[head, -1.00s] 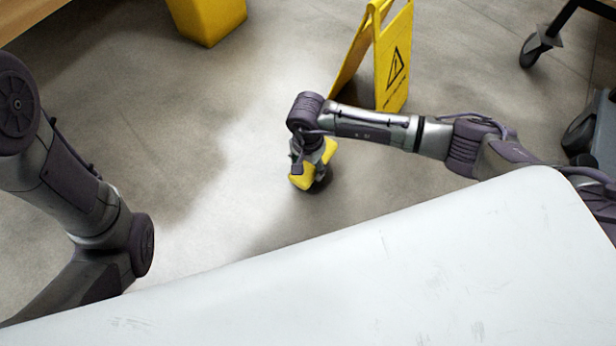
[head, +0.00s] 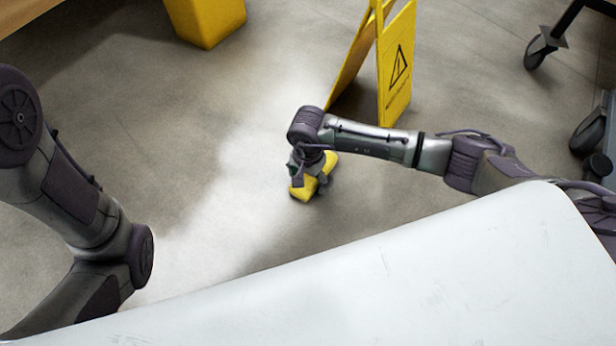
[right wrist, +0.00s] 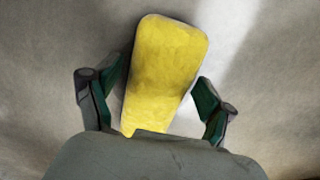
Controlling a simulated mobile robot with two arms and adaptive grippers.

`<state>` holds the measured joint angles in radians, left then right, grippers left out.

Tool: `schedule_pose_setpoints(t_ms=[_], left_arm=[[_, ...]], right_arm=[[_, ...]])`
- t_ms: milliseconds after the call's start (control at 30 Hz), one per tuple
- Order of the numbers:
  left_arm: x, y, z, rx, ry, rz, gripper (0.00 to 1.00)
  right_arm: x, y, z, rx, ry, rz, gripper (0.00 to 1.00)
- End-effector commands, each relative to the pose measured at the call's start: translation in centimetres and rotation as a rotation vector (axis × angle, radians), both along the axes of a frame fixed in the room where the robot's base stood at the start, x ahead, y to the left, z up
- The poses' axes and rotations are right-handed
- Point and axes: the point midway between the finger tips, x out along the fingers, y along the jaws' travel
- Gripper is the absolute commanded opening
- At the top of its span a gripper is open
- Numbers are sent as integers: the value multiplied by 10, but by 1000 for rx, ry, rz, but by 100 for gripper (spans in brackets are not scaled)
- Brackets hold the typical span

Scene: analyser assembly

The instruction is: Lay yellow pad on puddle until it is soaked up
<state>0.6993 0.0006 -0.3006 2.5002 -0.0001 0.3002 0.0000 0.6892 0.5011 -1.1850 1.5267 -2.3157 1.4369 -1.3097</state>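The yellow pad (head: 303,190) is low over or on the floor at the middle of the head view, partly covered by my right gripper (head: 312,175). In the right wrist view the pad (right wrist: 165,75) lies lengthwise between the two fingers of my right gripper (right wrist: 160,92). The fingers stand along its two long sides, very close to it; I cannot tell whether they press on it. I cannot tell if the pad touches the floor. A bright patch (head: 250,160) runs over the floor beside the pad; no clear puddle outline shows. My left gripper is out of view.
A yellow warning sign (head: 397,75) stands on the floor behind my right arm. A yellow bin (head: 207,22) is at the top left. Wheeled legs (head: 540,50) stand at the upper right. A white surface (head: 400,275) fills the front. The floor left of the pad is clear.

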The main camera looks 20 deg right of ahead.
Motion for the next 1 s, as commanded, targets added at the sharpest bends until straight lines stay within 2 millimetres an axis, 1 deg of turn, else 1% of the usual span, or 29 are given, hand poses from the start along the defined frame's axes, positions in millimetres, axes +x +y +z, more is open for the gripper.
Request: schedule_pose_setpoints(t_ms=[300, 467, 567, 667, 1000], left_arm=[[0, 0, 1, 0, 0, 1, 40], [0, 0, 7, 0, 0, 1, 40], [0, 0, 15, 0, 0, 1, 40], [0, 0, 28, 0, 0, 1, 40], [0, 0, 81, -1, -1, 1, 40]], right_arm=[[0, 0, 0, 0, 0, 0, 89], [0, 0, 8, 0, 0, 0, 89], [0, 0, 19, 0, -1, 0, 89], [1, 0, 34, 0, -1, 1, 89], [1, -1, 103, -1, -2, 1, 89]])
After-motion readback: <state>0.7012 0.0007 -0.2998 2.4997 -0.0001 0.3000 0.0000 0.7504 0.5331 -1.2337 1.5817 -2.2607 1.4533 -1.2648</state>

────

• **Exercise description**:
Write out an exact copy of the listing, first line through the line containing "The instruction is: Lay", with the pictures left out.

• **Response below**:
[head, -1.00s] 
[head, +0.00s] 
[right wrist, +0.00s] 
Controlling a simulated mobile robot with two arms and adaptive grippers.

`<state>` holds the measured joint angles in radians, left then right, grippers left out.

Tool: `schedule_pose_setpoints(t_ms=[_], left_arm=[[_, ...]], right_arm=[[_, ...]])`
- t_ms: milliseconds after the call's start (control at 30 Hz), one per tuple
- Order of the numbers:
  left_arm: x, y, z, rx, ry, rz, gripper (0.00 to 1.00)
  right_arm: x, y, z, rx, ry, rz, gripper (0.00 to 1.00)
- End-effector commands, each relative to the pose measured at the call's start: translation in centimetres and rotation as a rotation vector (axis × angle, radians), both along the axes of a frame fixed in the room where the robot's base stood at the start, x ahead, y to the left, z up
- The poses' axes and rotations are right-handed
- Point and axes: the point midway between the finger tips, x out along the fingers, y along the jaws' travel
- Gripper is the absolute commanded opening
- At the top of its span a gripper is open
- Numbers are sent as integers: the value multiplied by 10, but by 1000 for rx, ry, rz, but by 100 for gripper (spans in brackets are not scaled)
- Brackets hold the typical span

Scene: analyser assembly

The instruction is: Lay yellow pad on puddle until it is soaked up

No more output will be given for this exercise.